REQUIREMENTS.
Locate the lines that hold the string "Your". Copy every such line.

INPUT ROWS.

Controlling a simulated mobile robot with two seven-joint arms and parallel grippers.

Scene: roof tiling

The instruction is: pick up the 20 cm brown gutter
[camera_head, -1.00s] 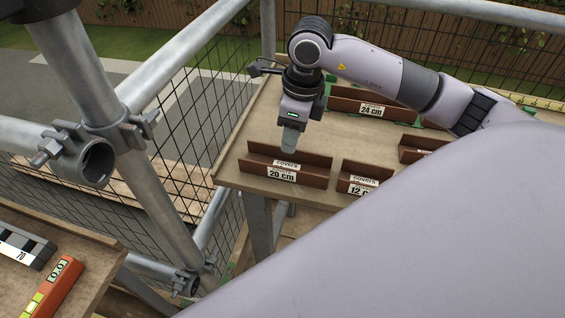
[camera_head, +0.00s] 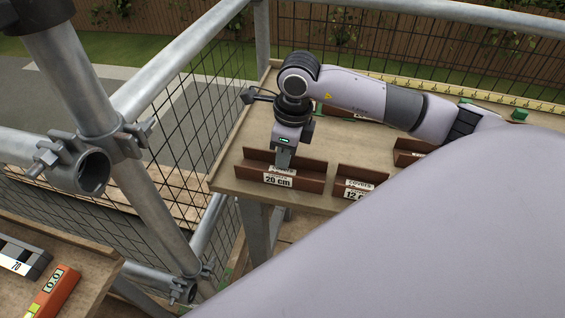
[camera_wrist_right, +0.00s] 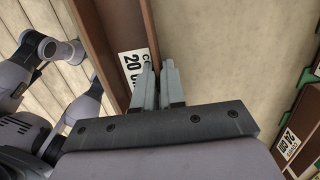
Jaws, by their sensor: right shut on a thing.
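The 20 cm brown gutter (camera_head: 308,183) lies on the wooden table near its front left corner, with a white "20 cm" label on its front. My right gripper (camera_head: 281,165) points down at the gutter's middle and is shut on its wall. In the right wrist view the fingers (camera_wrist_right: 157,75) sit close together beside the gutter's label, and the gutter (camera_wrist_right: 97,42) runs up past them. The gutter appears to rest on the tabletop. My left gripper is not in view.
A 12 cm brown gutter (camera_head: 368,173) lies just right of it. More brown gutters lie farther back, one labelled 24 cm (camera_wrist_right: 287,142). A yellow measuring strip (camera_head: 460,92) runs along the table's back. Scaffold tubes (camera_head: 118,145) and mesh stand at the left.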

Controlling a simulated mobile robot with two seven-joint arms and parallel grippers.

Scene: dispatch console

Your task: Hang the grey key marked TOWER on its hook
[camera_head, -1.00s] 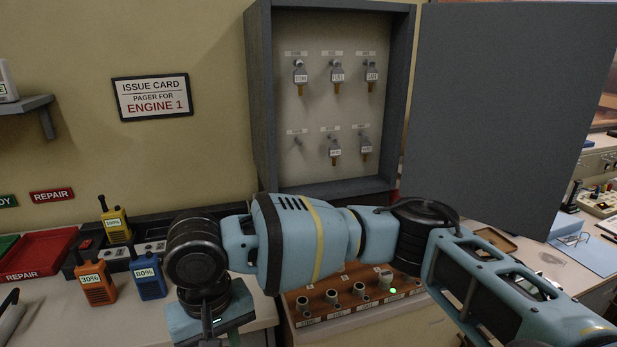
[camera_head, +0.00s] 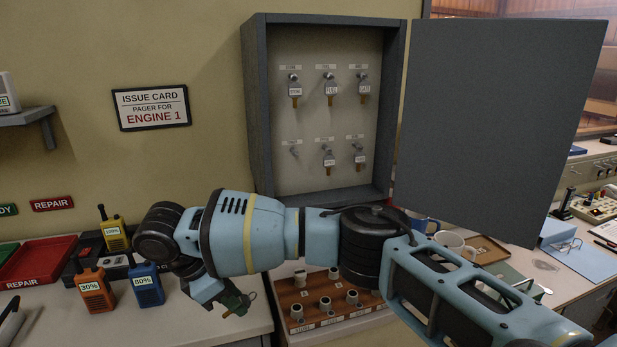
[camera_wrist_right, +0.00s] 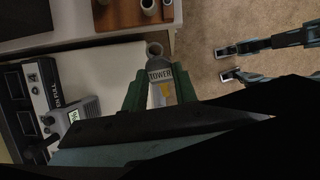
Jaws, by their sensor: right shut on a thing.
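The grey key marked TOWER (camera_wrist_right: 160,75) is between the green fingers of my right gripper (camera_wrist_right: 160,92) in the right wrist view, its ring standing out beyond the fingertips. In the head view my right gripper (camera_head: 238,303) is shut on the key, low over the counter, below and left of the key cabinet (camera_head: 258,110). The cabinet is open. Its lower-left hook (camera_head: 295,152) is bare; the other hooks hold grey keys such as the top-left key (camera_head: 294,88). The hook labels are too small to read. My left gripper is not seen.
The open cabinet door (camera_head: 500,130) stands out to the right. An orange radio (camera_head: 93,290), a blue radio (camera_head: 147,285) and a yellow radio (camera_head: 113,234) stand at the left. A white mug (camera_head: 452,243) is behind my arm.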

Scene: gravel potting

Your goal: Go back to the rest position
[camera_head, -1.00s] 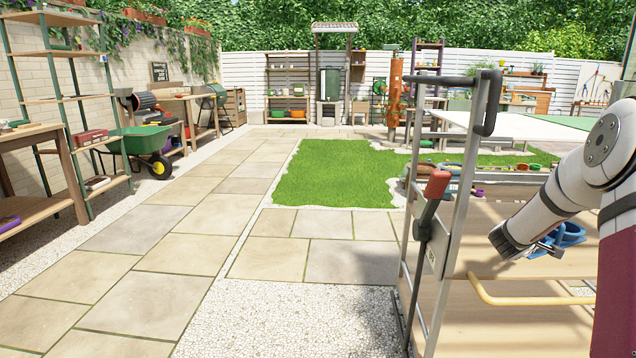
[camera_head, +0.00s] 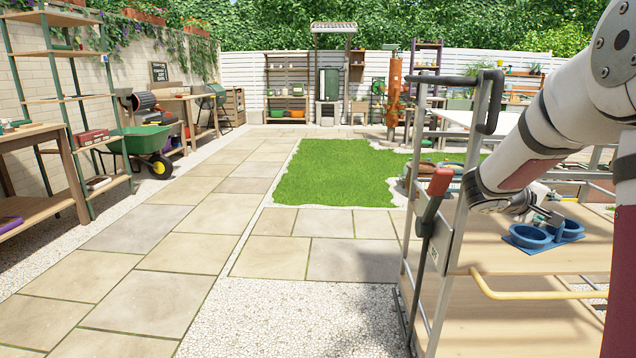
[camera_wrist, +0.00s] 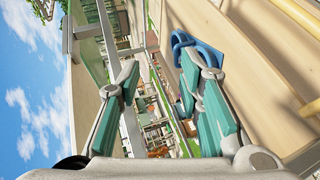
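My gripper (camera_wrist: 164,108) shows in the wrist view with its two teal-padded fingers spread wide apart and nothing between them. In the head view my gripper (camera_head: 548,205) is partly hidden behind my arm, above the wooden cart top. A blue holder with round cups (camera_head: 541,236) lies on the cart top just below and beside it. The blue holder also shows in the wrist view (camera_wrist: 183,45), partly behind the right finger.
The cart (camera_head: 515,262) has a metal frame with a red-handled lever (camera_head: 432,207) and a yellow rail (camera_head: 540,293). Paving slabs (camera_head: 150,260) and a lawn (camera_head: 335,175) lie open to the left. A green wheelbarrow (camera_head: 143,142) stands by shelves (camera_head: 75,100) at the left wall.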

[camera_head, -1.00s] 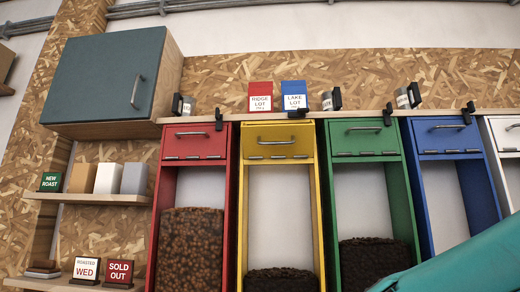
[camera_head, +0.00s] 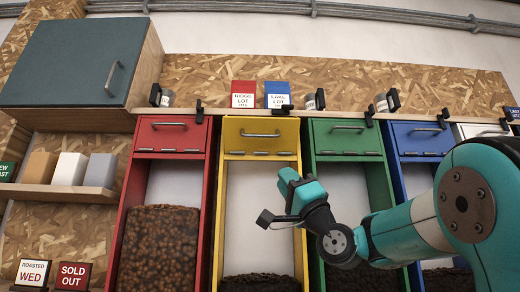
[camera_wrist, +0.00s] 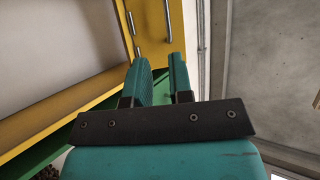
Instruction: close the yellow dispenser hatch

SOLUTION FOR THIS TASK.
Your task: Hang the grey key marked TOWER on its hook
Your goal: Go back to the rest position

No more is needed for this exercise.